The cost of looking after hundreds of wells, pipelines and other oilfield gear left behind by bankrupt Lexin Resources Ltd. has exceeded $2 million and the bills continue to roll in, says Alberta’s Orphan Well Association.
The association was handed responsibility for nearly 1,100 wells plus associated equipment after the Alberta Energy Regulator took the unusual step last February of shutting down all Lexin operations.
The AER accused the Calgary-based oil and gas producer of ignoring orders and regulations and forced it into receivership, claiming it owed more than $1 million in levies to the OWA and another $70 million in security for its reclamation obligations.
At the time, OWA chairman Brad Herald estimated it would cost about $1 million to administer the assets for six months until the ones with value are sold to new owners — but he said the actual costs have more than doubled as the process enters its ninth month.
“It’s taking longer than we thought,” he said Thursday.
“We’re still sitting with all that inventory and the carrying costs until the sales process is over, then we’ll have a view as to what the (final) liability might be.

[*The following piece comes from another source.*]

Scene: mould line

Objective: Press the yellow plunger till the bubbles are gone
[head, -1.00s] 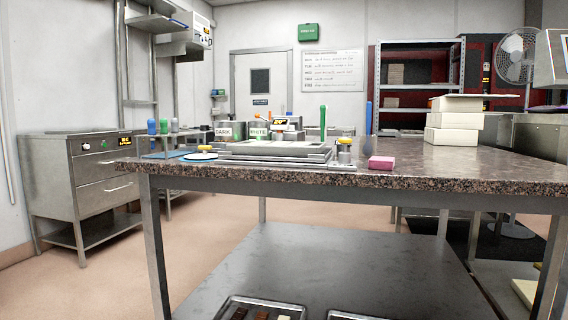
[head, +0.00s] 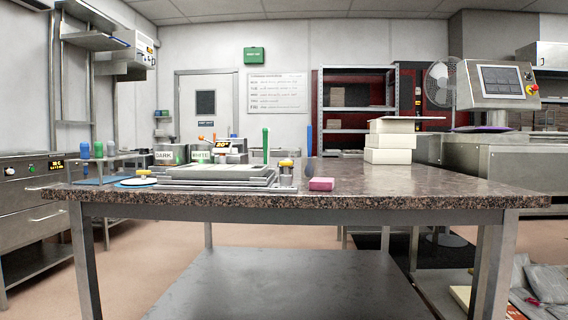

Not all of that Lexin property will move in the sales process so, oh yeah, it will be certainly north of that ($2 million).”
Property that isn’t sold will likely revert to the OWA, an industry-funded body assigned the task of cleaning up oil and gas wellsites for owners who can’t or won’t do so.
Executive director Lars de Pauw said OWA is spending about $100,000 every month to maintain the Lexin properties.
He said OWA had spent a total of about $1.2 million as of last month, with about two-thirds from hiring contract staff to complete well inspections, replace Lexin signs with OWA signs, talk to landowners and perform routine maintenance.
The accumulated bill will swell by an estimated $900,000 when a project is completed to purge a pipeline leading to Lexin’s closed Mazeppa sour gas plant near High River, about 60 kilometres south of Calgary, he said, and by another $150,000 to bring facilities into compliance with provincial regulations.
It will grow again when the costs are calculated for retiring and cleaning up two wells on the southeast edge of Calgary, rated a priority because the gas they produce contains poisonous hydrogen sulfide.
The OWA has a budget this year of $30 million, paid by industry through an annual levy. Herald said looking after Lexin’s assets means it will do less than expected to clean up other orphan oil and gas properties.
Grant Thornton, Lexin’s receiver, says in updates posted on its website the process to sell the assets has been held up while the Alberta Court of Queen’s Bench considers the validity of certain ownership claims by parties related to Lexin.
It notes that the court assigned Lexin into bankruptcy last month with Grant Thornton named as its trustee.
When the Alberta regulator shut down Lexin last spring, it said it didn’t know how much oil and gas it was producing because it hadn’t filed reliable reports for nine months.
Herald welcomed news Thursday that the Supreme Court of Canada has agreed to hear an appeal from the AER seeking to overturn a ruling that could allow insolvent energy companies to walk away from cleaning up abandoned oil wells.
He said OWA’s inventory of orphan wells has grown dramatically since April when the Alberta Court of Appeal backed a 2016 court ruling that proceeds from the sale of insolvent Redwater Energy Corp. would first go to creditors and not toward the cost of cleaning up the company’s operations.
He said the decision has resulted in “significant incremental costs” for OWA.
The Redwater case doesn’t directly affect the Lexin situation because it’s hoped most of Lexin’s assets will be sold to other companies and not result in cleanup costs for OWA.